The truths which have been expatiated upon this morning as agreeable to my text, are not unapplicable to a people. The design of civil administration being the welfare of communities, it is clear that unlimited submission, —submission in all cases, cannot be duty. It is as clear that when in the general administration this design is kept in view, and prosecuted, respect and subjection are due to those concerned in it. If rulers are to have habitual regard to the approbation of heaven, the dictates of conscience, and future blessedness, so should those in inferior stations. The civil distinctions which subsist here among men, although necessary to the well-being of the world, are yet but small, compared with that moral and probationary light, in which all mankind are to be considered as standing upon a level.
If these things are suitably digested we shall be led to that temper, and conversation, which forming the general character, cannot fail to make us happy.
May God imprint them upon our hearts, and fulfil to us his ancient promises, delivered in the noblest strains by the enlightened prophet, with which I close.

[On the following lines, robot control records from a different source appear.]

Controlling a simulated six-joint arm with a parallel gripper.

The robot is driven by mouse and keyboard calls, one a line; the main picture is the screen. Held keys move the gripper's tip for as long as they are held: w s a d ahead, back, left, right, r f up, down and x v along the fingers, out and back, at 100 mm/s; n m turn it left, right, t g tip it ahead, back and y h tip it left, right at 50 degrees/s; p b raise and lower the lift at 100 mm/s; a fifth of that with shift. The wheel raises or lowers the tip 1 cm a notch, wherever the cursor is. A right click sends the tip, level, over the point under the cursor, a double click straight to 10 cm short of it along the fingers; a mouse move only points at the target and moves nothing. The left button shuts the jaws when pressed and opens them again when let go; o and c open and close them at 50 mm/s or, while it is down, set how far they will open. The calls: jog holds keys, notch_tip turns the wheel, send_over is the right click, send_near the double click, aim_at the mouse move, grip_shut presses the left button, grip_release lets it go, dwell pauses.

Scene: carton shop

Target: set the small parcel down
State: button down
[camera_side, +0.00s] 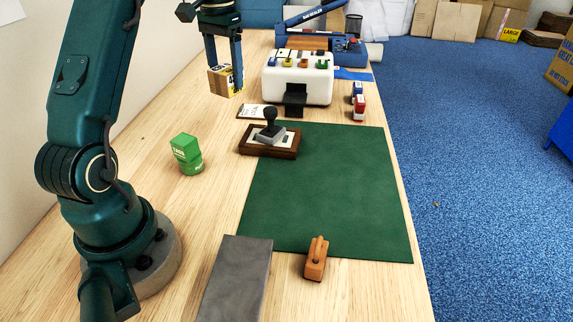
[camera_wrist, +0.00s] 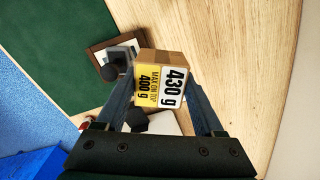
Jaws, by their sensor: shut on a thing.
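The small parcel (camera_side: 224,81) is a brown carton with white and yellow labels. My gripper (camera_side: 223,68) is shut on it, with one blue finger on each side, over the far left part of the wooden table. In the wrist view the parcel (camera_wrist: 160,80) sits between the two fingers (camera_wrist: 160,95).
A white machine (camera_side: 298,80) stands right of the parcel. A stamp on a wooden tray (camera_side: 282,151), green boxes (camera_side: 187,154), a green mat (camera_side: 325,200), a grey slab (camera_side: 235,280) and a wooden clip (camera_side: 316,260) lie nearer. Bare table (camera_side: 175,115) surrounds the parcel's near side.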

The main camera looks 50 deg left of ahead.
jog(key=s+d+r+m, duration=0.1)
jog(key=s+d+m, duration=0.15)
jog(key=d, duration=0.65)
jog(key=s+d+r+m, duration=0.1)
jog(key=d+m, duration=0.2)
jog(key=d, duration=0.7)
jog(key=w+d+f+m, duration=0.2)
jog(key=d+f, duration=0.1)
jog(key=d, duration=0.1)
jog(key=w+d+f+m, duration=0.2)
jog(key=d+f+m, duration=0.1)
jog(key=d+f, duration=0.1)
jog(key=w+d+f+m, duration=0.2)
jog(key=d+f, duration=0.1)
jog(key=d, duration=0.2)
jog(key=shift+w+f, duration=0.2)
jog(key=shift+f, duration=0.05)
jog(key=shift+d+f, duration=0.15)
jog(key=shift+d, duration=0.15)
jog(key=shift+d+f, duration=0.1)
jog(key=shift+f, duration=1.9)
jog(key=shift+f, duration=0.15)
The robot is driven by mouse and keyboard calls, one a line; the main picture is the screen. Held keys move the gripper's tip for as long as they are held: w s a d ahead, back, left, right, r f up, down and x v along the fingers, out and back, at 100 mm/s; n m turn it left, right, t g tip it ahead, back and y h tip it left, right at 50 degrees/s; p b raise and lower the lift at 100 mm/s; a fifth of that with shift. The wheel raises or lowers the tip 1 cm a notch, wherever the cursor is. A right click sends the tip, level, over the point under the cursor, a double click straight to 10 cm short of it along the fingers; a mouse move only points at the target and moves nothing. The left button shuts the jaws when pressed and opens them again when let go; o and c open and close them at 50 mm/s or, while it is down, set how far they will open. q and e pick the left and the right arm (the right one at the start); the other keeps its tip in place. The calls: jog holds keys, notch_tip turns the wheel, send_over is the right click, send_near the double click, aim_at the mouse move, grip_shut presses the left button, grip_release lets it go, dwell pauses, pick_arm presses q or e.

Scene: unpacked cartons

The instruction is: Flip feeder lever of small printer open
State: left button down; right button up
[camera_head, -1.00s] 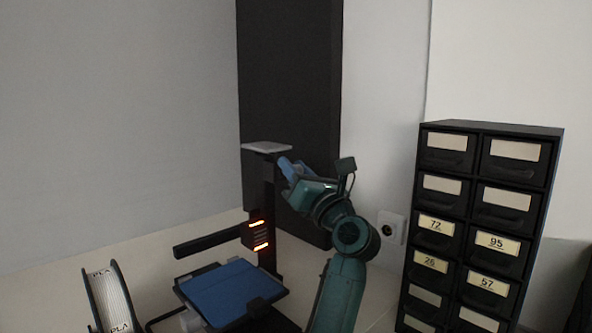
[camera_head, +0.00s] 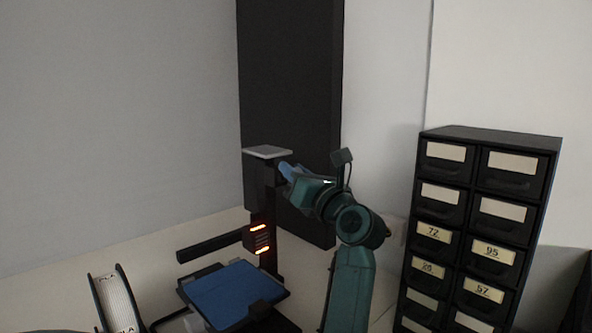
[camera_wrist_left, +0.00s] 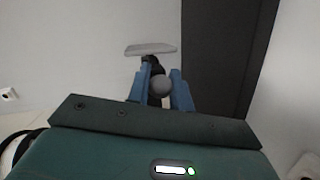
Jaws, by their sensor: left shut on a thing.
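The small printer stands on the pale surface, with a blue bed (camera_head: 232,291), a dark upright column (camera_head: 268,195) and an orange-lit print head (camera_head: 257,240). A light flat plate (camera_head: 267,153) tops the column; it also shows in the left wrist view (camera_wrist_left: 150,48). My left gripper (camera_head: 284,169) is at the column's top, just below and right of the plate. In the left wrist view its blue fingers (camera_wrist_left: 160,86) are shut on a grey round knob (camera_wrist_left: 159,87) below the plate. I cannot tell whether this knob belongs to the feeder lever. My right gripper is out of view.
A tall black panel (camera_head: 292,110) stands close behind the printer. A black drawer cabinet (camera_head: 480,230) with numbered labels is right of my arm. A filament spool (camera_head: 116,302) stands at the lower left. The space left of the column is free.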

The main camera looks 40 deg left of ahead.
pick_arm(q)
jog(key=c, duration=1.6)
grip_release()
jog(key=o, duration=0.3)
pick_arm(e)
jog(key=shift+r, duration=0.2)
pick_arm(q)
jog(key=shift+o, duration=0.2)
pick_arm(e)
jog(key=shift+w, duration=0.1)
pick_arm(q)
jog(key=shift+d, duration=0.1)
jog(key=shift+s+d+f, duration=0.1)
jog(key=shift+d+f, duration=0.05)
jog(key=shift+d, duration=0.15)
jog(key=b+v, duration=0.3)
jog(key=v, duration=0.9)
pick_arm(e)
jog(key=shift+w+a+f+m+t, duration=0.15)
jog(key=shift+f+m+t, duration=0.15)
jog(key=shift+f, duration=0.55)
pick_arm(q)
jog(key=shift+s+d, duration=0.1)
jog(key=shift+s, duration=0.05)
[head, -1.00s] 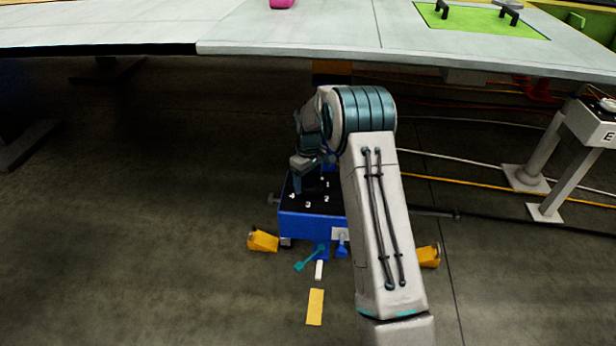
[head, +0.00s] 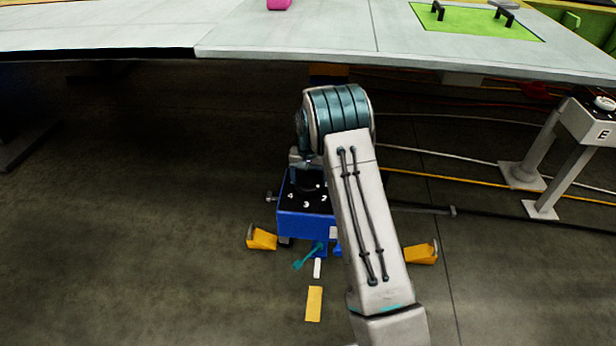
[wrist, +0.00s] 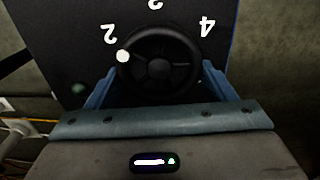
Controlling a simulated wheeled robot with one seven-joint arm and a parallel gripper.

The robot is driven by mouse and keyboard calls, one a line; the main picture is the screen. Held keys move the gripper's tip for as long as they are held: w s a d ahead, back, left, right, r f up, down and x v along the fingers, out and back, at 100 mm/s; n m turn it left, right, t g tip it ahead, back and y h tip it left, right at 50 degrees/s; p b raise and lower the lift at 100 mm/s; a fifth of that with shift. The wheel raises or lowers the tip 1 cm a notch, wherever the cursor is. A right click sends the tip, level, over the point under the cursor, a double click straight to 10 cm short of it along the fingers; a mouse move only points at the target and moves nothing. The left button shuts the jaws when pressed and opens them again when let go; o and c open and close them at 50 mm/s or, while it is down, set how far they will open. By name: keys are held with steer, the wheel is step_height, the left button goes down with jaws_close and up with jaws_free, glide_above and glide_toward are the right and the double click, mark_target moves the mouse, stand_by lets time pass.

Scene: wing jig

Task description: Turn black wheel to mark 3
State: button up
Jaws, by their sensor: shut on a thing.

O thou afflicted, tossed with tempest, and not comforted, behold I will lay thy stones with fair colors, and lay thy foundations with sapphires.—For brass I will bring gold, and for iron I will bring silver, and for wood brass, and for stones iron: I will also make thine officers peace, and thine exactors righteousness.—Thy people also shall be all righteous; they shall inherit the land forever, the branch of my planting, the work of my hands, that I may be glorified.